→ Task instructions: Up to and including the line containing "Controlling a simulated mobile", please reproduce the lines of the listing below, starting from the top.

→ Data records:
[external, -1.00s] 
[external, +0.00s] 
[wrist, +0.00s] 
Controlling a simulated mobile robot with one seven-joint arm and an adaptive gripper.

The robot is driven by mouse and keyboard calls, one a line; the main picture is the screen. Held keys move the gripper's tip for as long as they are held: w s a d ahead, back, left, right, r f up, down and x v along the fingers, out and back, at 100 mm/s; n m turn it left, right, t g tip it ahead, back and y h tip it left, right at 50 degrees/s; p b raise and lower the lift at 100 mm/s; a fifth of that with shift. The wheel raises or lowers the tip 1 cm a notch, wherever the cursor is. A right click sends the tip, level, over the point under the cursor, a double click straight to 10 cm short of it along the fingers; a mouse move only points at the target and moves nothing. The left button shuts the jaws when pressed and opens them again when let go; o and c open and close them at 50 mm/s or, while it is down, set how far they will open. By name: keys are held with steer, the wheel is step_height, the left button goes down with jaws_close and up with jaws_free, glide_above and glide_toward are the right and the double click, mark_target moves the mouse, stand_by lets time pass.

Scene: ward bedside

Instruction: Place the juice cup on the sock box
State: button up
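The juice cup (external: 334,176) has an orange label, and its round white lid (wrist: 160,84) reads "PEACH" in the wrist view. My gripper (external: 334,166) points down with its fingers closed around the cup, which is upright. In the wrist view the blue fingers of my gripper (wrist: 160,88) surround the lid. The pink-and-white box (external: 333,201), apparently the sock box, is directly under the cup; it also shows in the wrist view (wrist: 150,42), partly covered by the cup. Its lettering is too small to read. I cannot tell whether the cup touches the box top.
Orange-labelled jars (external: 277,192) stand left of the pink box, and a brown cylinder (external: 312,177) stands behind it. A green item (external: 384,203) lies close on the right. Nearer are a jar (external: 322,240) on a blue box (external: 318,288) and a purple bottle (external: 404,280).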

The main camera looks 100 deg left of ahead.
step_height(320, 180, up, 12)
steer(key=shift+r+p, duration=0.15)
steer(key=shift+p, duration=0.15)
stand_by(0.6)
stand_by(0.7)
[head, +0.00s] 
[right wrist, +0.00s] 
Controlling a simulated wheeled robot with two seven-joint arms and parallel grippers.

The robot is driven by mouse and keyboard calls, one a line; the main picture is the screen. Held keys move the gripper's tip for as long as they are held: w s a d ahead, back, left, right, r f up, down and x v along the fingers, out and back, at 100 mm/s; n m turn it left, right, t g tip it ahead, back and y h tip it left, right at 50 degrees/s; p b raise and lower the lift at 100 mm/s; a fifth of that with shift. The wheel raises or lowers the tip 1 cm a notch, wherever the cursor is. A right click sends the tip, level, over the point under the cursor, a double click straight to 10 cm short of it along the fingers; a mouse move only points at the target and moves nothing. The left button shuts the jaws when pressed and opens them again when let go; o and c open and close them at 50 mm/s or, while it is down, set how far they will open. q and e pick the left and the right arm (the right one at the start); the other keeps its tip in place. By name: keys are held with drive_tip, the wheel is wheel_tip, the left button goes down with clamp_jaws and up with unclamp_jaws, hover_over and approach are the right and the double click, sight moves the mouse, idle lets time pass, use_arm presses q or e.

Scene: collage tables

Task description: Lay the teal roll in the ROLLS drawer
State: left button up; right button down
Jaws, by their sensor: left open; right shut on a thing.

→ Result:
[external, -1.00s] 
[external, +0.00s] 
[wrist, +0.00s] 
Controlling a simulated mobile robot with one seven-joint arm and an adaptive gripper.

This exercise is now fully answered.